THE REQUEST — How many lines hold the string "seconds"? Reply with the number alone.

— begin —

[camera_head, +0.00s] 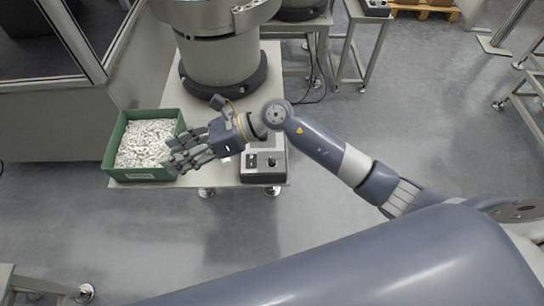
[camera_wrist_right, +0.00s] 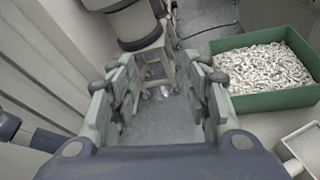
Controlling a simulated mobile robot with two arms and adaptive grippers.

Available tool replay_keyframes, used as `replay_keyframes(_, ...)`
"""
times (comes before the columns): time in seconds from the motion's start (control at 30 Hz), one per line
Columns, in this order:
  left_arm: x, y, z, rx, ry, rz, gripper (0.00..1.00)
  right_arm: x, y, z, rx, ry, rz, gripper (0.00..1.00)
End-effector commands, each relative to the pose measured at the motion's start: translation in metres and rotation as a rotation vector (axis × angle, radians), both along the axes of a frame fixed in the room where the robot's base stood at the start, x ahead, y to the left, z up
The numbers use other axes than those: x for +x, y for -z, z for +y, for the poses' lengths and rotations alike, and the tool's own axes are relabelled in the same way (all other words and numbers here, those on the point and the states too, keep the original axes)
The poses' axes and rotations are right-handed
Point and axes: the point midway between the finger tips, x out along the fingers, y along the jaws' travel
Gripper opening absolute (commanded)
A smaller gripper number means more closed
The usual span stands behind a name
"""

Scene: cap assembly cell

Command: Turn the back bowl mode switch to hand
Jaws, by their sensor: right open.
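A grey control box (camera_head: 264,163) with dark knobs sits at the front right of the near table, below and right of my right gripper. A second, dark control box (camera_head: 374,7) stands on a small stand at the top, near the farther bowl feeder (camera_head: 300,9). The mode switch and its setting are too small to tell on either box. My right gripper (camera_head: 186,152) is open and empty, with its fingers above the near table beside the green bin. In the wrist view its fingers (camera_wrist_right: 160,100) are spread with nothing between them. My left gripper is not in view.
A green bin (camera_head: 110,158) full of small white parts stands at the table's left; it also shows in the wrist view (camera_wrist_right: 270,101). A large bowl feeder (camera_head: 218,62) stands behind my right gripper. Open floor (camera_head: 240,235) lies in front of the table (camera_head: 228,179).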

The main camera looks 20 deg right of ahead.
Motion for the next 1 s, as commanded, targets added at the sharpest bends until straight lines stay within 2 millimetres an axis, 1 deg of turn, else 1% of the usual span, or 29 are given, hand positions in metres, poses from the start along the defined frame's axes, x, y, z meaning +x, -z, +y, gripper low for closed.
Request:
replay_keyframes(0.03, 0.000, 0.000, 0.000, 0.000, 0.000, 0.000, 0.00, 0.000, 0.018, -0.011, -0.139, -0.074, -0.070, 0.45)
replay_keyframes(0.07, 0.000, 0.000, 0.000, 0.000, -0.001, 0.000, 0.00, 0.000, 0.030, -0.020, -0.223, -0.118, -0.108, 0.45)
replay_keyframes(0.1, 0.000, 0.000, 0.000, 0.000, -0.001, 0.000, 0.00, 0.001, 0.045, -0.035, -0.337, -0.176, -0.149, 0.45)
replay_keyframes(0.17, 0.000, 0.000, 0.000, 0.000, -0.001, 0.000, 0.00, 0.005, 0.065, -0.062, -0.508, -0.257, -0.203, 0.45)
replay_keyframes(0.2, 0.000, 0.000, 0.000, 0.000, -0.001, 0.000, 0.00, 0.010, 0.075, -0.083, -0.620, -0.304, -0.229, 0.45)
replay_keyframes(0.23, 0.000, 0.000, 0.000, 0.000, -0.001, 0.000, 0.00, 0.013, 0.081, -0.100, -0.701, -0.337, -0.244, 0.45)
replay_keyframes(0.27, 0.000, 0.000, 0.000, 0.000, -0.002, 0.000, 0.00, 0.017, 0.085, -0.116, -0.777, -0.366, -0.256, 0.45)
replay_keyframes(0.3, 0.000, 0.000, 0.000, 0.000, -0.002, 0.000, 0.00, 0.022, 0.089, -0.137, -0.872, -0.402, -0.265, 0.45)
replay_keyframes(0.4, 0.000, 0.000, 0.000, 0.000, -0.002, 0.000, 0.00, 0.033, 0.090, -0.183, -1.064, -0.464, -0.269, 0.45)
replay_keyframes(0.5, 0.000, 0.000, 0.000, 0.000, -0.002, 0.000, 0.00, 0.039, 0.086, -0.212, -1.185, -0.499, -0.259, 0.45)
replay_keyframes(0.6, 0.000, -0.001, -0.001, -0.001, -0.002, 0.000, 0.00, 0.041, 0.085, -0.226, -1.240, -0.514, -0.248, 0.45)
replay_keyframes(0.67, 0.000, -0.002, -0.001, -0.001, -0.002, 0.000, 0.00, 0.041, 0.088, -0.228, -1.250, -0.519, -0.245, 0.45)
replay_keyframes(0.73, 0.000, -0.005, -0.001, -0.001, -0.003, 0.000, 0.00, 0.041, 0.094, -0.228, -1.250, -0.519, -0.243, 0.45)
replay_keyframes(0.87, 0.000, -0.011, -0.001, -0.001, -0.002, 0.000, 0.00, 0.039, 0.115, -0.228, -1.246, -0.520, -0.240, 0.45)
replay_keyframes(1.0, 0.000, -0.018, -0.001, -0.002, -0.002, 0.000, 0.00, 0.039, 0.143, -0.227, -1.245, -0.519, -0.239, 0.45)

— end —
— begin —

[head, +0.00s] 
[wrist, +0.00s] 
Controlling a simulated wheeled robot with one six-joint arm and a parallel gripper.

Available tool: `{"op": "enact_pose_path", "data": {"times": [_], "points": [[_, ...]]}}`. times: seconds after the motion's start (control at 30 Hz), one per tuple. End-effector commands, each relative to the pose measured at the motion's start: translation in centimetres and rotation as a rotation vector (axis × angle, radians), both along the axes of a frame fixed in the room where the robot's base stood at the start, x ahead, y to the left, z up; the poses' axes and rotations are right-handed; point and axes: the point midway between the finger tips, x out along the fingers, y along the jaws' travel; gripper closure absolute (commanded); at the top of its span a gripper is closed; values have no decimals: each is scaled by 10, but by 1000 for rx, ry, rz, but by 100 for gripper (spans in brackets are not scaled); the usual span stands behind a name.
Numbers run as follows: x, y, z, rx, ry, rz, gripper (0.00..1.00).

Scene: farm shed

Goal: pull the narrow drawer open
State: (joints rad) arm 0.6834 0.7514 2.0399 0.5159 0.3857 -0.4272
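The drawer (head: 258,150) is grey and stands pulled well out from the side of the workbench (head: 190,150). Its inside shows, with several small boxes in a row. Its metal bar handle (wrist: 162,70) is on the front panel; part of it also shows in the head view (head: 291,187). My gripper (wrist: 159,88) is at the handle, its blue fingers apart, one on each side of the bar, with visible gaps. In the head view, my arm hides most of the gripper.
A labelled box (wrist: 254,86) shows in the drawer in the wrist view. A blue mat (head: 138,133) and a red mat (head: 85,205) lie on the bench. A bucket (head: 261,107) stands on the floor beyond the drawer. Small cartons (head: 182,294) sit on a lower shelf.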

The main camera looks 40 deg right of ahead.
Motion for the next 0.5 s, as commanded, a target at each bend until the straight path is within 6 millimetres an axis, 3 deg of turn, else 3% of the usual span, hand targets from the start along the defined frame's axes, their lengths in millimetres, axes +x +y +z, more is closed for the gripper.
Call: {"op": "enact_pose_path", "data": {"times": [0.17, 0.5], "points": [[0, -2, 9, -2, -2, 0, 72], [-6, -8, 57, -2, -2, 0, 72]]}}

— end —

SOLUTION TO THIS TASK — 2